**Given request:**
Reproduce each line of the listing exactly.

**Data extract:**

-- Start --

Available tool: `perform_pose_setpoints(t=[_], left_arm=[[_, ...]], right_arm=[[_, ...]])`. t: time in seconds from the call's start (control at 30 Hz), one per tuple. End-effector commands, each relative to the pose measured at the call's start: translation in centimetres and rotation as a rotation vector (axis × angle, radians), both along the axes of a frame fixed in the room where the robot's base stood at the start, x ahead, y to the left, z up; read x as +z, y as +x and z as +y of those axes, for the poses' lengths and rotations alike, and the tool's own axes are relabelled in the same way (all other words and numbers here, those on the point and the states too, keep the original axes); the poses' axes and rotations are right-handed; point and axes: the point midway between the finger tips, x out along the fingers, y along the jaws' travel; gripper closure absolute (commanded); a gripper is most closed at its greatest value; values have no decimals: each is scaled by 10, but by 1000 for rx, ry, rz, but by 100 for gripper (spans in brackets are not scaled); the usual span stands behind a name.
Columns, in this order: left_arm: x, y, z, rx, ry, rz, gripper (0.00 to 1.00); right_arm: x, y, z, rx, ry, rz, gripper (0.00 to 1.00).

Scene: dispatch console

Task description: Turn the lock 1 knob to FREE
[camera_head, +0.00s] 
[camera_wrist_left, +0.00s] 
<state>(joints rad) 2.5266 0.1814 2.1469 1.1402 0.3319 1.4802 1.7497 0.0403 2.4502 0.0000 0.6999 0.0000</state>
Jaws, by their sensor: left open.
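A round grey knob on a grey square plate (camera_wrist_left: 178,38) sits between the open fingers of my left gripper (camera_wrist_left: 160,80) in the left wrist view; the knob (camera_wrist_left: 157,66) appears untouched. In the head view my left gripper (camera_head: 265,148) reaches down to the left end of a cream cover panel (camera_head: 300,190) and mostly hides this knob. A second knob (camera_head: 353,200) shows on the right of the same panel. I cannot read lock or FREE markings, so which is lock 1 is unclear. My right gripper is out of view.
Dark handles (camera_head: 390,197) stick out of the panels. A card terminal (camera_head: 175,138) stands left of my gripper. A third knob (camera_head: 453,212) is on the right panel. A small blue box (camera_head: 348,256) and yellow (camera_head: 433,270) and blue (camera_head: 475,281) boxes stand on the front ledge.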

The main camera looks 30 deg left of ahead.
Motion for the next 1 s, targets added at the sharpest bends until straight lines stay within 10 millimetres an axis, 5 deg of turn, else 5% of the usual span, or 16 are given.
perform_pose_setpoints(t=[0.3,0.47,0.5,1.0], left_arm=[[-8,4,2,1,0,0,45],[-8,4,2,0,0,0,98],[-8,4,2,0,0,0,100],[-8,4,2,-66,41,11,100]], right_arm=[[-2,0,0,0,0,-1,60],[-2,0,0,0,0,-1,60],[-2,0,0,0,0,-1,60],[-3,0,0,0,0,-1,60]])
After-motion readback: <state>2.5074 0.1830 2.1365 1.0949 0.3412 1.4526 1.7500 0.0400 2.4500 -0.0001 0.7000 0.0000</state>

-- End --

**Completed task:**
Available tool: `perform_pose_setpoints(t=[_], left_arm=[[_, ...]], right_arm=[[_, ...]])`. t: time in seconds from the call's start (control at 30 Hz), one per tuple. End-effector commands, each relative to the pose measured at the call's start: translation in centimetres and rotation as a rotation vector (axis × angle, radians), both along the axes of a frame fixed in the room where the robot's base stood at the start, x ahead, y to the left, z up; read x as +z, y as +x and z as +y of those axes, for the poses' lengths and rotations alike, and the tool's own axes are relabelled in the same way (all other words and numbers here, those on the point and the states too, keep the original axes); the poses' axes and rotations are right-handed; point and axes: the point midway between the finger tips, x out along the fingers, y along the jaws' travel; gripper closure absolute (commanded); a gripper is most closed at its greatest value; values have no decimals: each is scaled by 10, but by 1000 for rx, ry, rz, but by 100 for gripper (spans in brackets are not scaled); the usual span stands behind a name.
Columns, in this order: left_arm: x, y, z, rx, ry, rz, gripper (0.00 to 1.00); right_arm: x, y, z, rx, ry, rz, gripper (0.00 to 1.00).

Scene: dispatch console

Task description: Turn the lock 1 knob to FREE
[camera_head, +0.00s] 
[camera_wrist_left, +0.00s] 
<state>(joints rad) 2.5266 0.1814 2.1469 1.1402 0.3319 1.4802 1.7497 0.0403 2.4502 0.0000 0.6999 0.0000</state>
Jaws, by their sensor: left open.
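A round grey knob on a grey square plate (camera_wrist_left: 178,38) sits between the open fingers of my left gripper (camera_wrist_left: 160,80) in the left wrist view; the knob (camera_wrist_left: 157,66) appears untouched. In the head view my left gripper (camera_head: 265,148) reaches down to the left end of a cream cover panel (camera_head: 300,190) and mostly hides this knob. A second knob (camera_head: 353,200) shows on the right of the same panel. I cannot read lock or FREE markings, so which is lock 1 is unclear. My right gripper is out of view.
Dark handles (camera_head: 390,197) stick out of the panels. A card terminal (camera_head: 175,138) stands left of my gripper. A third knob (camera_head: 453,212) is on the right panel. A small blue box (camera_head: 348,256) and yellow (camera_head: 433,270) and blue (camera_head: 475,281) boxes stand on the front ledge.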

The main camera looks 30 deg left of ahead.
Motion for the next 1 s, targets added at the sharpest bends until straight lines stay within 10 millimetres an axis, 5 deg of turn, else 5% of the usual span, or 16 are given.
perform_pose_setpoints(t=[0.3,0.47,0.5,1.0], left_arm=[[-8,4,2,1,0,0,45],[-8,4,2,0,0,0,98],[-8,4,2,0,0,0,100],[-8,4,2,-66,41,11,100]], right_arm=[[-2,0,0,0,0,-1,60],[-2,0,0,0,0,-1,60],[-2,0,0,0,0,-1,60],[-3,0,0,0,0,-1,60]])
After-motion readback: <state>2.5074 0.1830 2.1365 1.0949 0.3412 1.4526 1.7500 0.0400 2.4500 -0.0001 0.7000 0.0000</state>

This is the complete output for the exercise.